===== STORED RECORDS

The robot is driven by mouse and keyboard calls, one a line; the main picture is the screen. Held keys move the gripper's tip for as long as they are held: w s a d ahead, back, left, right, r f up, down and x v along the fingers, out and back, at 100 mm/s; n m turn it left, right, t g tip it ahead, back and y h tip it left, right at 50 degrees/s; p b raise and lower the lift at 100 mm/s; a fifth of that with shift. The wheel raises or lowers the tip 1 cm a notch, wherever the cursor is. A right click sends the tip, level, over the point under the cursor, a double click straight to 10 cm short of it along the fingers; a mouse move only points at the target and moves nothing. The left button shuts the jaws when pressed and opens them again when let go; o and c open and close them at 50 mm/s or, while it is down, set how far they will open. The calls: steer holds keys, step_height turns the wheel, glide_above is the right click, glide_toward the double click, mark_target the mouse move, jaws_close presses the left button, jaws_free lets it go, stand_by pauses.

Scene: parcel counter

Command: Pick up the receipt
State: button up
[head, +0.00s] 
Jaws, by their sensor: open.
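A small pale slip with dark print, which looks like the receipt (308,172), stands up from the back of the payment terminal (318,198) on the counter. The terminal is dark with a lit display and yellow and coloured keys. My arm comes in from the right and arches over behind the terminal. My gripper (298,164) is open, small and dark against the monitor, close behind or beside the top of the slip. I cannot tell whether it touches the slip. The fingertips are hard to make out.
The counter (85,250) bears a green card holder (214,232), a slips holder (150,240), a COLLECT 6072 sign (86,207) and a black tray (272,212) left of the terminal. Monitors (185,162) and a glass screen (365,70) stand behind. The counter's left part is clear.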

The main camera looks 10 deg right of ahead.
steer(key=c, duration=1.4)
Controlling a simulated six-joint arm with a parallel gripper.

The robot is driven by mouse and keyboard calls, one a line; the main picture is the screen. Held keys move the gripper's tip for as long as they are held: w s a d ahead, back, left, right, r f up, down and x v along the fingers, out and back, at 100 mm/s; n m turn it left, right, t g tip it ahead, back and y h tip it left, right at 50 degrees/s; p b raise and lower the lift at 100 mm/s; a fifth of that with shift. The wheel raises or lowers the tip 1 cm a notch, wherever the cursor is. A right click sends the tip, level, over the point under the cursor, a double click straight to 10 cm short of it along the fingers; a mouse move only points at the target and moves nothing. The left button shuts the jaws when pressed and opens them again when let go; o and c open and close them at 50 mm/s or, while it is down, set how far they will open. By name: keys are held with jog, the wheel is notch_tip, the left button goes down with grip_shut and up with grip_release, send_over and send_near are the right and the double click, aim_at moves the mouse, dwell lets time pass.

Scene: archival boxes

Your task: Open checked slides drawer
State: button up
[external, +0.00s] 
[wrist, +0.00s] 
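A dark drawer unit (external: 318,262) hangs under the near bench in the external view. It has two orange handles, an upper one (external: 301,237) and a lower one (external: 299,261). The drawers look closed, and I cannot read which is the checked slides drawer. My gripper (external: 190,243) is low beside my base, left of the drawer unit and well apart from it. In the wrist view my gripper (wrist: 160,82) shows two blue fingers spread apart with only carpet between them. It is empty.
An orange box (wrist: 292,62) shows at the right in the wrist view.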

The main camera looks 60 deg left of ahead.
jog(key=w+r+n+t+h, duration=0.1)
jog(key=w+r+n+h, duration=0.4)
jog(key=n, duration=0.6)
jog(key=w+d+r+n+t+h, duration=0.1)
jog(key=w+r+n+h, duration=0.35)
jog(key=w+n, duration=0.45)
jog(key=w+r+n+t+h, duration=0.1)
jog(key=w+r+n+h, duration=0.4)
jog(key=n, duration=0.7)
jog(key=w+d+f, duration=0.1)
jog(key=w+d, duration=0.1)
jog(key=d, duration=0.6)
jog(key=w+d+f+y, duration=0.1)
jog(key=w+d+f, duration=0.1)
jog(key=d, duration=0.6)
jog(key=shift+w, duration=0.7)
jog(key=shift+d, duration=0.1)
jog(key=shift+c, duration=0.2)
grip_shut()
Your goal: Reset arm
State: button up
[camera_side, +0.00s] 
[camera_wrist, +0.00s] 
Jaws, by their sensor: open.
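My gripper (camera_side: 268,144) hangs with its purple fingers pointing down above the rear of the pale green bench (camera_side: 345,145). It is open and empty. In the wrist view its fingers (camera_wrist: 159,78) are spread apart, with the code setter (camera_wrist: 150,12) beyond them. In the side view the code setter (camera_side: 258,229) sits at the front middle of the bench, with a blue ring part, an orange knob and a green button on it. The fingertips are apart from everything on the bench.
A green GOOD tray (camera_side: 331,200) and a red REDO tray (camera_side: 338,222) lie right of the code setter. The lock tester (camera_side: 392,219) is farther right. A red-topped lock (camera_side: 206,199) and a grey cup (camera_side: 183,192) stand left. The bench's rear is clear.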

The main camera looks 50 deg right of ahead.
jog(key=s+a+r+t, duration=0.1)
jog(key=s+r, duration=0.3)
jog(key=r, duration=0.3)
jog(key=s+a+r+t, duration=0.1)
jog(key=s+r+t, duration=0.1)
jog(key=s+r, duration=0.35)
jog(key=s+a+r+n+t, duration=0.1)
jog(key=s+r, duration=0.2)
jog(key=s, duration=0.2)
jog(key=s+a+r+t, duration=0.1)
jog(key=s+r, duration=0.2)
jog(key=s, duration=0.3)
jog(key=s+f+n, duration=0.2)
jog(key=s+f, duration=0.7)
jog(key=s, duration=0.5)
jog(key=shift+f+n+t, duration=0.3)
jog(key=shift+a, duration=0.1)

==========

## PROMPT
Word for word, extract all the records.

## WORKED SOLUTION
The robot is driven by mouse and keyboard calls, one a line; the main picture is the screen. Held keys move the gripper's tip for as long as they are held: w s a d ahead, back, left, right, r f up, down and x v along the fingers, out and back, at 100 mm/s; n m turn it left, right, t g tip it ahead, back and y h tip it left, right at 50 degrees/s; p b raise and lower the lift at 100 mm/s; a fifth of that with shift. The wheel raises or lowers the tip 1 cm a notch, wherever the cursor is. A right click sends the tip, level, over the point under the cursor, a double click straight to 10 cm short of it along the fingers; a mouse move only points at the target and moves nothing. The left button shuts the jaws when pressed and opens them again when let go; o and c open and close them at 50 mm/s or, while it is down, set how far they will open. The calls: steer holds keys, step_height turns the wheel, glide_above is the right click, glide_toward the double click, mark_target the mouse move, jaws_close presses the left button, jaws_free lets it go, stand_by pauses.

Scene: parcel counter

Command: Pick up the receipt
State: button up
[head, +0.00s] 
Jaws, by their sensor: open.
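A small pale slip with dark print, which looks like the receipt (308,172), stands up from the back of the payment terminal (318,198) on the counter. The terminal is dark with a lit display and yellow and coloured keys. My arm comes in from the right and arches over behind the terminal. My gripper (298,164) is open, small and dark against the monitor, close behind or beside the top of the slip. I cannot tell whether it touches the slip. The fingertips are hard to make out.
The counter (85,250) bears a green card holder (214,232), a slips holder (150,240), a COLLECT 6072 sign (86,207) and a black tray (272,212) left of the terminal. Monitors (185,162) and a glass screen (365,70) stand behind. The counter's left part is clear.

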The main camera looks 10 deg right of ahead.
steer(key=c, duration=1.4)
Controlling a simulated six-joint arm with a parallel gripper.

The robot is driven by mouse and keyboard calls, one a line; the main picture is the screen. Held keys move the gripper's tip for as long as they are held: w s a d ahead, back, left, right, r f up, down and x v along the fingers, out and back, at 100 mm/s; n m turn it left, right, t g tip it ahead, back and y h tip it left, right at 50 degrees/s; p b raise and lower the lift at 100 mm/s; a fifth of that with shift. The wheel raises or lowers the tip 1 cm a notch, wherever the cursor is. A right click sends the tip, level, over the point under the cursor, a double click straight to 10 cm short of it along the fingers; a mouse move only points at the target and moves nothing. The left button shuts the jaws when pressed and opens them again when let go; o and c open and close them at 50 mm/s or, while it is down, set how far they will open. By name: keys are held with jog, the wheel is notch_tip, the left button goes down with grip_shut and up with grip_release, send_over and send_near are the right and the double click, aim_at moves the mouse, dwell lets time pass.

Scene: archival boxes

Your task: Open checked slides drawer
State: button up
[external, +0.00s] 
[wrist, +0.00s] 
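A dark drawer unit (external: 318,262) hangs under the near bench in the external view. It has two orange handles, an upper one (external: 301,237) and a lower one (external: 299,261). The drawers look closed, and I cannot read which is the checked slides drawer. My gripper (external: 190,243) is low beside my base, left of the drawer unit and well apart from it. In the wrist view my gripper (wrist: 160,82) shows two blue fingers spread apart with only carpet between them. It is empty.
An orange box (wrist: 292,62) shows at the right in the wrist view.

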The main camera looks 60 deg left of ahead.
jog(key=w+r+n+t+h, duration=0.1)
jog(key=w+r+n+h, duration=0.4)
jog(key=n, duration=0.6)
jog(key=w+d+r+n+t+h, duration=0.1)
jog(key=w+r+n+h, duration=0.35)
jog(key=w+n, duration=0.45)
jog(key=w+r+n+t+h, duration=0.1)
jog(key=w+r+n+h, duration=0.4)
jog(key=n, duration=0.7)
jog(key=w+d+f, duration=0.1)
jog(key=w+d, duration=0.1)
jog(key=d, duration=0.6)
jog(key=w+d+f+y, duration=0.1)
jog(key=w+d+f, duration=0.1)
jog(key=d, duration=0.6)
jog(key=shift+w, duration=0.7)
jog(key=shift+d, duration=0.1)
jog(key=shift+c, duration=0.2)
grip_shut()
Your goal: Reset arm
State: button up
[camera_side, +0.00s] 
[camera_wrist, +0.00s] 
Jaws, by their sensor: open.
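My gripper (camera_side: 268,144) hangs with its purple fingers pointing down above the rear of the pale green bench (camera_side: 345,145). It is open and empty. In the wrist view its fingers (camera_wrist: 159,78) are spread apart, with the code setter (camera_wrist: 150,12) beyond them. In the side view the code setter (camera_side: 258,229) sits at the front middle of the bench, with a blue ring part, an orange knob and a green button on it. The fingertips are apart from everything on the bench.
A green GOOD tray (camera_side: 331,200) and a red REDO tray (camera_side: 338,222) lie right of the code setter. The lock tester (camera_side: 392,219) is farther right. A red-topped lock (camera_side: 206,199) and a grey cup (camera_side: 183,192) stand left. The bench's rear is clear.

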The main camera looks 50 deg right of ahead.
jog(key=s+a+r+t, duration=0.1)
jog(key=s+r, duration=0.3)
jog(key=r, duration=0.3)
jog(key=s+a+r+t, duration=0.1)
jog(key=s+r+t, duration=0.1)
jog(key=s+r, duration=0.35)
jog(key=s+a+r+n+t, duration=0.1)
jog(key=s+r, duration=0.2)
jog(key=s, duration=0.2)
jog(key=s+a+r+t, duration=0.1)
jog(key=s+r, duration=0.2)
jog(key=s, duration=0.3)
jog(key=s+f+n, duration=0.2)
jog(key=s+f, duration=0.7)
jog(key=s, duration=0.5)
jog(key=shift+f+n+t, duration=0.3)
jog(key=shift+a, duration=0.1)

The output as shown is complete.